Hubby, I love you, but you're driving me crazy.
- if I'm working on my computer, don't invite me downstairs for nothing. Did you have lunch ready? No. Was there something you needed me for? No. Was I knee-deep in plotting and writing? YES. The calling me down thing? That was an interruption.
- if your dad is visiting/repairing things for us, that's great, thank you very much. But as I don't speak Chinese and can't converse with your dad, please don't just leave the house. It is awkward.
- don't get frustrated with me when I leave to work in our bedroom, or eat in another room than you and your dad. For one thing, neither of you has cleared your crap off the kitchen table to make enough room for me to join you, and for another, your dad only speaks to you, and in Chinese, so there is no conversation for me to join, anyway.
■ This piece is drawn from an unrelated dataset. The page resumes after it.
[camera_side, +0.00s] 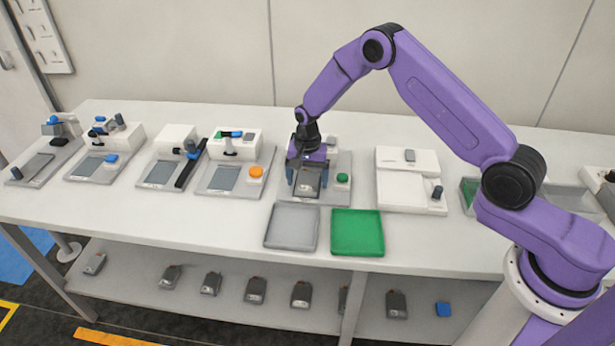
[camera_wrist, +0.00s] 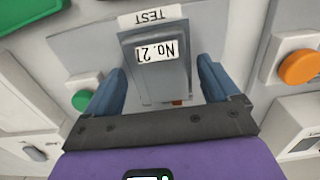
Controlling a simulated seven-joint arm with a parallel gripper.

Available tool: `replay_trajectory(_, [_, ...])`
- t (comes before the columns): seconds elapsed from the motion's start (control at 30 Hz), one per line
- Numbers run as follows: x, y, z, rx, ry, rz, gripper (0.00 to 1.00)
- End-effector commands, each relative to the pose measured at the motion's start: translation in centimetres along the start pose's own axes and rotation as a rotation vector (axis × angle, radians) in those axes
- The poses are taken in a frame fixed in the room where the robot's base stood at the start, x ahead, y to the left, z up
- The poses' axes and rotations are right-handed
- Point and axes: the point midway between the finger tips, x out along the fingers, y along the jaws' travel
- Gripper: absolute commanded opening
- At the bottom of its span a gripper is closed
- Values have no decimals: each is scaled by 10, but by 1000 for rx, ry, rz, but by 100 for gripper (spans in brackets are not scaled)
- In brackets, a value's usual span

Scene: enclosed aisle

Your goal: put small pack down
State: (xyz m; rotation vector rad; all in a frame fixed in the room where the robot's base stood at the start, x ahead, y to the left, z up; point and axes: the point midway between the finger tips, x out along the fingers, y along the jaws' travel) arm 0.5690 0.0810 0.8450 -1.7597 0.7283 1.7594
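The small pack (camera_wrist: 160,75) is a dark grey block with a white label that reads "No. 2" plus a partly cut mark. A "TEST" label (camera_wrist: 148,17) lies just beyond the pack. I cannot tell whether the pack touches the station.
A grey tray (camera_side: 291,228) and a green tray (camera_side: 357,233) lie empty in front of the station. A station with an orange button (camera_side: 256,173) stands to the left and a white unit (camera_side: 408,175) to the right. Several packs lie on the lower shelf (camera_side: 225,300).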

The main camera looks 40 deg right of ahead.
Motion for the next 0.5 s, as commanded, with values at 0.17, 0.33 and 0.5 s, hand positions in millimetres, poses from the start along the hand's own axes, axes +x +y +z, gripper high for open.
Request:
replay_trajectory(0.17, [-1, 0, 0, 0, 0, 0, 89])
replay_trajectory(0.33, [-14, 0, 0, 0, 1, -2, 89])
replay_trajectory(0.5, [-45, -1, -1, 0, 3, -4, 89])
I'd really rather just leave and be by myself (in my own house) somewhere else.
- don't call me when I leave the house to go to the studio (b/c I'm sick of feeling like I'm underfoot in my own house, and am about 3 hairs away from an anxiety attack). If I'm at the studio, I'm working. You calling me and asking me to come home for supper when you STILL haven't cleared room for me to eat at the table, and have now cluttered up the tv/family room (the only other table we eat at) with construction junk, and don't even HAVE SUPPER READY FOR ME TO EAT--that is just frustrating and disruptive. I packed up everything I'd been working on at the studio to drive home to see a mess and not a damn bite to eat. Why did you call me? Couldn't you have please just left me alone? I spent all day being hungry because you and your dad needed to do things on the main floor(s) (it's a split level) of the house, and me not being able to access the kitchen; a few more hours won't kill me. I keep the studio stocked with water and a few candybars. And in the studio, I don't need to worry about being constantly interrupted by hammering or random conversations-by-yelling-in-Chinese up and down the stairs, or requests for things that you should KNOW the locations of. (The Vim is with the cleaning supplies. Sigh.)
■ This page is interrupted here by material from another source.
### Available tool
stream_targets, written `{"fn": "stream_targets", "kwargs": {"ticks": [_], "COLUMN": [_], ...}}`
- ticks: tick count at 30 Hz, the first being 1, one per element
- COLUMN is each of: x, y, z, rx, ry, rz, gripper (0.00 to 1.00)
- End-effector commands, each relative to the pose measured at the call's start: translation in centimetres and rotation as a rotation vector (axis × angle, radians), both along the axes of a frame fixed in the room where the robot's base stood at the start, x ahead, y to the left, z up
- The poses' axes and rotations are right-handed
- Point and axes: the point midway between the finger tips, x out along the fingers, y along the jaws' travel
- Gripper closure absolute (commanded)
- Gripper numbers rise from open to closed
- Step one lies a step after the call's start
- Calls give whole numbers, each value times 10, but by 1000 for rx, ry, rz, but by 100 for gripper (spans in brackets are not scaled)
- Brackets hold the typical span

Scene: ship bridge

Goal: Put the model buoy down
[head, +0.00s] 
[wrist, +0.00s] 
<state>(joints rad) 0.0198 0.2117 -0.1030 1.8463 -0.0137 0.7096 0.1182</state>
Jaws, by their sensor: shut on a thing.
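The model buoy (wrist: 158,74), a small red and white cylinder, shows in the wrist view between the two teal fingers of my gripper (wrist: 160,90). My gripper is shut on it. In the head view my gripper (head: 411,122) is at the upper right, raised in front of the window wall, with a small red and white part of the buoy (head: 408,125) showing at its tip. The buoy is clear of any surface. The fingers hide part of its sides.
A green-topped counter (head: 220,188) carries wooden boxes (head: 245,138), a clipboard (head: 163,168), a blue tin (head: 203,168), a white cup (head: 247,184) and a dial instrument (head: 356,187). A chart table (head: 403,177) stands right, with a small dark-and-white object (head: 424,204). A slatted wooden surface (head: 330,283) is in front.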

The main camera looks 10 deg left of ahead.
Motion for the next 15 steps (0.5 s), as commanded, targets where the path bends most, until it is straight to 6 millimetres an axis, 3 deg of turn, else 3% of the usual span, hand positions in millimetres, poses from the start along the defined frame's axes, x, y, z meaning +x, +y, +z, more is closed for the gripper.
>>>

I understand you're working hard to tidy things up too, I don't mean to make light of what you're doing, but when I can't have a conversation in my own house, when I can't get anything to eat in my own house, and when I feel like I'm underfoot like a nuisance in my own house, I am going to LEAVE my own house and go where I have control. Yes, I'm a control freak. I deal with it by not putting myself in situations where others control my environment.
I do exactly as you ask when we go visit your family in Toronto; in fact, I more or less lock myself in a bedroom and don't come out except for very short meals where I never eat enough because your family insult my weight and appearance, and where I have more than once had to put up with theft of my personal belongings because none of you can keep 'that one individual' in line. There are reasons why I literally jump at the chance to leave your family home in TO; escape from anxiety being the biggest one.
So please, when it comes to me hiding or leaving my/our own home, please just leave me be. I'm finally mostly getting along with at least your sister after 12 years (I don't see things getting better between me & your folks anymore, I just don't), and on my own time, I just want to be left alone.
Don't bug me if I'm in the studio. It is the only sanctuary I have away from the stress your family, well-intentioned or not, bring me.